Extract every line below that contains the word "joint".
#####
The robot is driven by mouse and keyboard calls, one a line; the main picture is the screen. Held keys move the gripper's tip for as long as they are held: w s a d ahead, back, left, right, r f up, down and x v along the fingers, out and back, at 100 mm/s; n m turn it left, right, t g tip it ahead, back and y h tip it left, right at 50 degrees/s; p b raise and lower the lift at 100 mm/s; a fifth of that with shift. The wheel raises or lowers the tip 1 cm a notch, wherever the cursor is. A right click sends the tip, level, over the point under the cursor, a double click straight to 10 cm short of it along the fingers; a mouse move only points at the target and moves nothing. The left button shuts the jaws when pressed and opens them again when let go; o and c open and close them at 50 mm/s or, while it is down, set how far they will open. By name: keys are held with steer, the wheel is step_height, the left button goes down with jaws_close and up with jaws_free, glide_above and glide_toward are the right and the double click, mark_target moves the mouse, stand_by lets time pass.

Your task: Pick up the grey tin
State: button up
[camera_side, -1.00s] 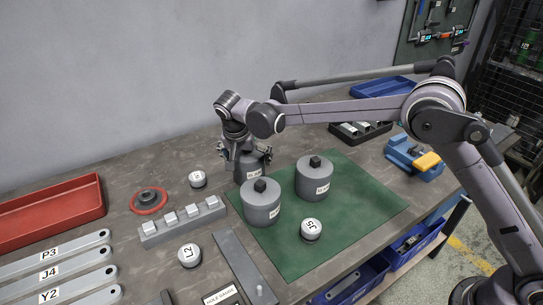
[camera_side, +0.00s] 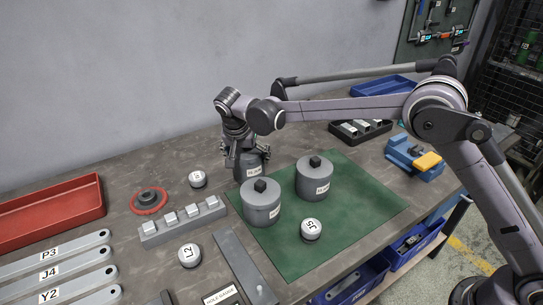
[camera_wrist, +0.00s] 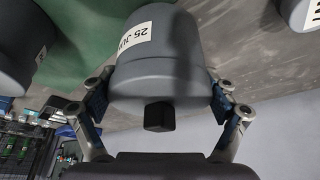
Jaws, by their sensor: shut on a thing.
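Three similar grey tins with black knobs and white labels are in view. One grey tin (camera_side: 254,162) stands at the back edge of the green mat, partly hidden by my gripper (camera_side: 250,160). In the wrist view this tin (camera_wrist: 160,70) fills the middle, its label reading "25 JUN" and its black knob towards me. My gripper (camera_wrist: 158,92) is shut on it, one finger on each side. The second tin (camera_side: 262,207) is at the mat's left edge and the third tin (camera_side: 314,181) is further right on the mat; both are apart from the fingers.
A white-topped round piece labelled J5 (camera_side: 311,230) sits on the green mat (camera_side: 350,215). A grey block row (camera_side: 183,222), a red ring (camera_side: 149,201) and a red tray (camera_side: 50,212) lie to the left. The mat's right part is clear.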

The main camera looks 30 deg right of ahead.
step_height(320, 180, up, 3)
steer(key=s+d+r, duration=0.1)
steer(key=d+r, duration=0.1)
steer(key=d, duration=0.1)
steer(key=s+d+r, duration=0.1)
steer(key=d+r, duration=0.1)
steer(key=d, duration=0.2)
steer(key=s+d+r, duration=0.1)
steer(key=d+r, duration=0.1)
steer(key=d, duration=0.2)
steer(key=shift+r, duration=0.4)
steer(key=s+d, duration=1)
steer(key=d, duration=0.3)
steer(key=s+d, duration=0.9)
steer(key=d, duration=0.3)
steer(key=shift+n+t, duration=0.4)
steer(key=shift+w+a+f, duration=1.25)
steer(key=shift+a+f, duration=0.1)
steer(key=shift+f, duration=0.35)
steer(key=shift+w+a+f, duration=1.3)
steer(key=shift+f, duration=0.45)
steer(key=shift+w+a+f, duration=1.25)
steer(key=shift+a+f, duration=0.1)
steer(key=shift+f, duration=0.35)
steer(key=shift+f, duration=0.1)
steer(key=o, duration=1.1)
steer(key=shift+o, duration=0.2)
#####
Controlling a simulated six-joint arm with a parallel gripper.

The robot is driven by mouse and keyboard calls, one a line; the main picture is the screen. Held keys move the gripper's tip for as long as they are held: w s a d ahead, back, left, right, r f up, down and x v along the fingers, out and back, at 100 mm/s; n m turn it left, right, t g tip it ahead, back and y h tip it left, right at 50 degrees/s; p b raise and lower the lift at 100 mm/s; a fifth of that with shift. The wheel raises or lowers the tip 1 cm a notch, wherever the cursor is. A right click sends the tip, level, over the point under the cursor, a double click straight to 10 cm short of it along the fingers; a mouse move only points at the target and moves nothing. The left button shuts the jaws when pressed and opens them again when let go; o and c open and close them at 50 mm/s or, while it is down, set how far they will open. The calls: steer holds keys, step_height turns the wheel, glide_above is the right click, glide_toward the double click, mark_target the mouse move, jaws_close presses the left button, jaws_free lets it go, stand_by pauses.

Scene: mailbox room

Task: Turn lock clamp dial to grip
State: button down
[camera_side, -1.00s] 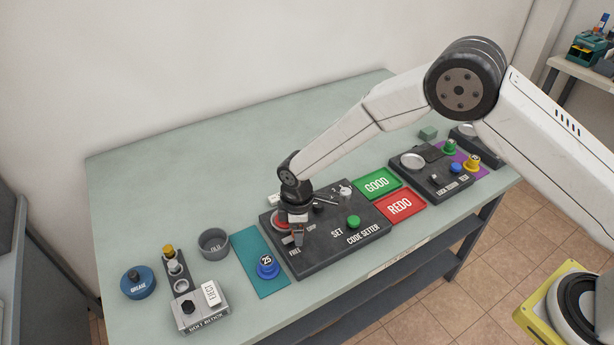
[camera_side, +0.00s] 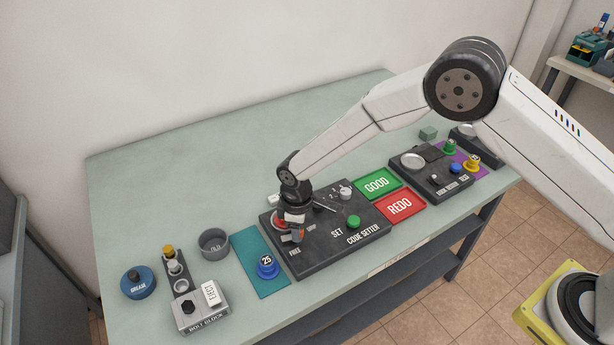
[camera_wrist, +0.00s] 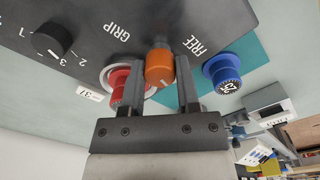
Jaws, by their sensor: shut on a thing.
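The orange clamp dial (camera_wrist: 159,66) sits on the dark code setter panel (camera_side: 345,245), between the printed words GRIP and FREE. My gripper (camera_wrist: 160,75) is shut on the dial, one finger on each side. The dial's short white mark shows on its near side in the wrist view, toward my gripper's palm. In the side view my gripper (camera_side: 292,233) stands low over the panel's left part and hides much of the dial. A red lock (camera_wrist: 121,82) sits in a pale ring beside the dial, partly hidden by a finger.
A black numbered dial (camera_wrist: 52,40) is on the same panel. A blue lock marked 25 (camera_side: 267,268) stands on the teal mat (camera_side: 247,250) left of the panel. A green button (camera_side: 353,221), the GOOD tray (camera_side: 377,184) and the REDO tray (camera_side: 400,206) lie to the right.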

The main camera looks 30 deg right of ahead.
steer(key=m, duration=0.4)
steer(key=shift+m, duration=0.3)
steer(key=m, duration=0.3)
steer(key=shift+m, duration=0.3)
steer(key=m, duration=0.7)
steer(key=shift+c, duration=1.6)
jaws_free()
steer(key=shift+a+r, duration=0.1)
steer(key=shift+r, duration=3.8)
#####
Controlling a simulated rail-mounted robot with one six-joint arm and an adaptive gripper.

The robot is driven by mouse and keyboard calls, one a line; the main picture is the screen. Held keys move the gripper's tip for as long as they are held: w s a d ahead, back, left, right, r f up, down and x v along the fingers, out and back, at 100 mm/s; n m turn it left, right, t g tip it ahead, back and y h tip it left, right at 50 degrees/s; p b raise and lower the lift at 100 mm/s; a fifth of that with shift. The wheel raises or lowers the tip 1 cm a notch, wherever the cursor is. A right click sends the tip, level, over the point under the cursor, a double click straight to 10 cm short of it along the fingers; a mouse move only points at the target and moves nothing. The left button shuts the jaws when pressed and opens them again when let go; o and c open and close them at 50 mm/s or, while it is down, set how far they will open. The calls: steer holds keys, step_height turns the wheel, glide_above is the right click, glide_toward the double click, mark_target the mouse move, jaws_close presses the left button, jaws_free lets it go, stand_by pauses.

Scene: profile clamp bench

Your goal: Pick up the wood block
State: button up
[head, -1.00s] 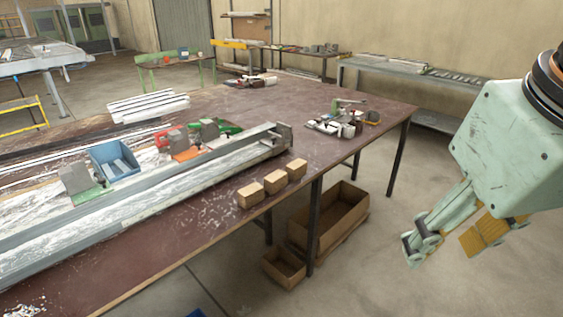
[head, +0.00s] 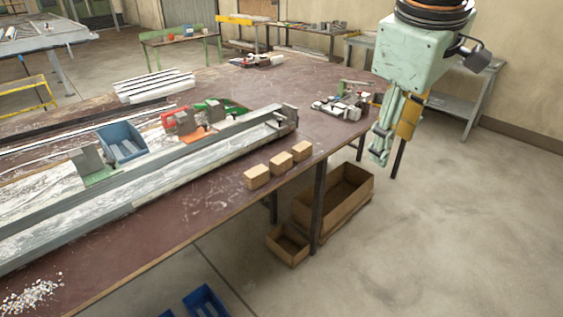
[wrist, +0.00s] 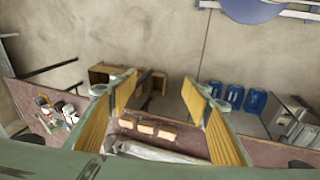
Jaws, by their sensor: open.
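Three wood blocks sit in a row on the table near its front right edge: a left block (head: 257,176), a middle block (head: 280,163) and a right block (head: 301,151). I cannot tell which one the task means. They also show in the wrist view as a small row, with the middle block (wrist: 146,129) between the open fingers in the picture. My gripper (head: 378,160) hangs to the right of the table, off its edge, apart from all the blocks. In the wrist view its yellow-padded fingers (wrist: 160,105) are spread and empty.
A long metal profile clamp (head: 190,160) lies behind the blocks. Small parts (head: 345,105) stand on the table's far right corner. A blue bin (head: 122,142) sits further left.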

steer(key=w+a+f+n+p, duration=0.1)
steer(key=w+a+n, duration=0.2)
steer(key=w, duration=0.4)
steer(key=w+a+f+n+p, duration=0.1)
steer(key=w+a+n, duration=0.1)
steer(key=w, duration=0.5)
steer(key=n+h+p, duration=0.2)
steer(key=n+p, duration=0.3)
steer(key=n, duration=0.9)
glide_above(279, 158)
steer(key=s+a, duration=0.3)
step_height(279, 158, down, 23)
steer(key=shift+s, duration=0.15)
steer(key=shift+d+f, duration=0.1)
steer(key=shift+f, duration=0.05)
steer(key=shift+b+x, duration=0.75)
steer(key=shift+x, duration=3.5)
#####
• PROBLEM SOLUTION:
Controlling a simulated six-joint arm with a parallel gripper.
Controlling a simulated rail-mounted robot with one six-joint arm and an adaptive gripper.

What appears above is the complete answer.